Start of Supplied data
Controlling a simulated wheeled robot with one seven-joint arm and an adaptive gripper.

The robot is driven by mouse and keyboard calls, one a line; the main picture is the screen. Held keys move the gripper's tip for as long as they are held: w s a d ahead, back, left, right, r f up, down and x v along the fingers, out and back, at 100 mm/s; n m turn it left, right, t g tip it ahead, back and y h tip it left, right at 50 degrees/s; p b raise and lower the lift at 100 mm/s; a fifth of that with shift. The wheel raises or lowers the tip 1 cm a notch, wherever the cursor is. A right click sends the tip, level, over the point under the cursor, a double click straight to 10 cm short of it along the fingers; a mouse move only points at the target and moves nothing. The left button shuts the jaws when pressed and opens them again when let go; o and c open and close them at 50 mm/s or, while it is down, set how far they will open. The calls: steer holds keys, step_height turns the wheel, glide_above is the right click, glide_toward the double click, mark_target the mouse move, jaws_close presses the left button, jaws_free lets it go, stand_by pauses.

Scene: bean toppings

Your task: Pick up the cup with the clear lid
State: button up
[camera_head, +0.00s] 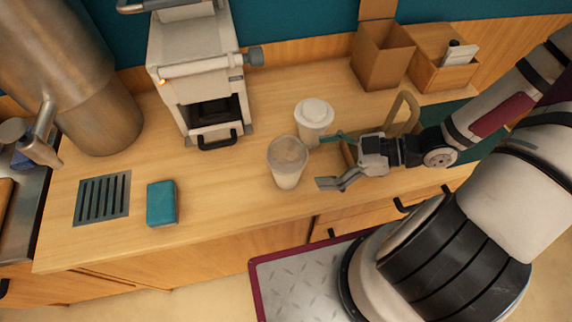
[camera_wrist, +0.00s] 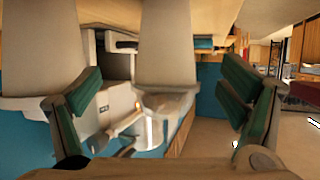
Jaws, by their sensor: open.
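The cup with the clear lid (camera_head: 287,165) stands upright on the wooden counter, left of my gripper (camera_head: 325,160). My gripper is open and empty, its two fingers pointing toward this cup, with a small gap between fingertips and cup. In the wrist view the scene is upside down, and the clear-lidded cup (camera_wrist: 168,45) appears between the open fingers, its see-through lid lowest in the picture. A second cup with a white lid (camera_head: 314,116) stands just behind it, close to the upper finger. It seems to be the cup at the left of the wrist view (camera_wrist: 40,45).
A white coffee machine (camera_head: 190,85) stands at the back. A teal sponge (camera_head: 161,203) and a drain grate (camera_head: 103,198) lie left. A wooden holder (camera_head: 405,115) is close behind my gripper; wooden boxes (camera_head: 380,60) are back right. The counter between sponge and cups is clear.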

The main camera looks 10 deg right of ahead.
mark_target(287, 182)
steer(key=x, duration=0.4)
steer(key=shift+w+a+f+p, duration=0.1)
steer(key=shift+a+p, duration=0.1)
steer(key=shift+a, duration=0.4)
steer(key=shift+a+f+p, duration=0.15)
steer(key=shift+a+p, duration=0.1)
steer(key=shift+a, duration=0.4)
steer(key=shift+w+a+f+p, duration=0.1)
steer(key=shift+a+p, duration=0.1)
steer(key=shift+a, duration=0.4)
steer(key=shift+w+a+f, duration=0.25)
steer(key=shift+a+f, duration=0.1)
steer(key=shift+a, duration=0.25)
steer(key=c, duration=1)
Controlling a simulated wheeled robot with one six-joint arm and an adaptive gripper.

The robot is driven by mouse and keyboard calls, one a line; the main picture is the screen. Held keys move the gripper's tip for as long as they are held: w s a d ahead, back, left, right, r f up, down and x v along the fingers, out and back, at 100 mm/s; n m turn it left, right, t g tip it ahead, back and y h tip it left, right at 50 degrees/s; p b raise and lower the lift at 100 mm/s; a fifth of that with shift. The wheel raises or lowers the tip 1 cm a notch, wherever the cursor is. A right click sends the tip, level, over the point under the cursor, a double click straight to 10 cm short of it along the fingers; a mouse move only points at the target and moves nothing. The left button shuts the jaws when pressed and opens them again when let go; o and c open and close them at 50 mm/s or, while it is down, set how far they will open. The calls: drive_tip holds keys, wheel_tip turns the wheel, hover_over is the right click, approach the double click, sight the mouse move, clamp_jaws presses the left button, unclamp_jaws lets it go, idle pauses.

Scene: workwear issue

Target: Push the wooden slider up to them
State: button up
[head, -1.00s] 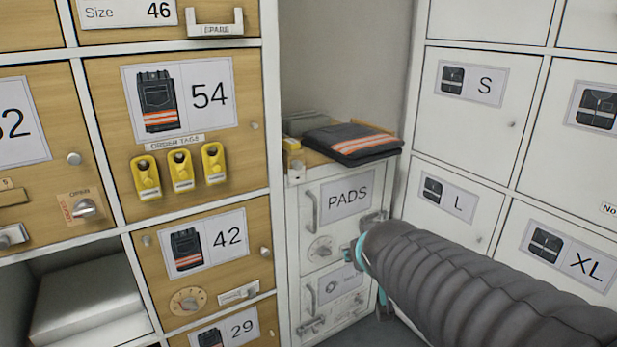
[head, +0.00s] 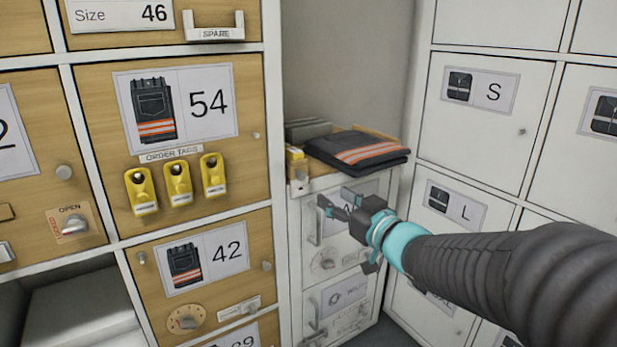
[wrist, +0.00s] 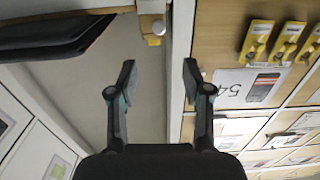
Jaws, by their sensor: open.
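A wooden shelf board (head: 325,182) tops the white drawer unit in the recess; its edge also shows in the wrist view (wrist: 70,12). Dark folded trousers (head: 358,150) with orange and pale stripes lie on it, also in the wrist view (wrist: 50,38). Grey flat items (head: 307,131) stand behind them at left.
Wooden lockers (head: 185,100) with yellow order tags (head: 178,184) stand at left, white lockers (head: 478,135) at right. The PADS drawer's handle (head: 315,220) sticks out near my fingers.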

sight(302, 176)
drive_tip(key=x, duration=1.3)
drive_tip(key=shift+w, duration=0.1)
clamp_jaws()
End of Supplied data
Pick out all lines from the data above in which the word "simulated" appears.

* **Exercise response**:
Controlling a simulated wheeled robot with one seven-joint arm and an adaptive gripper.
Controlling a simulated wheeled robot with one six-joint arm and an adaptive gripper.

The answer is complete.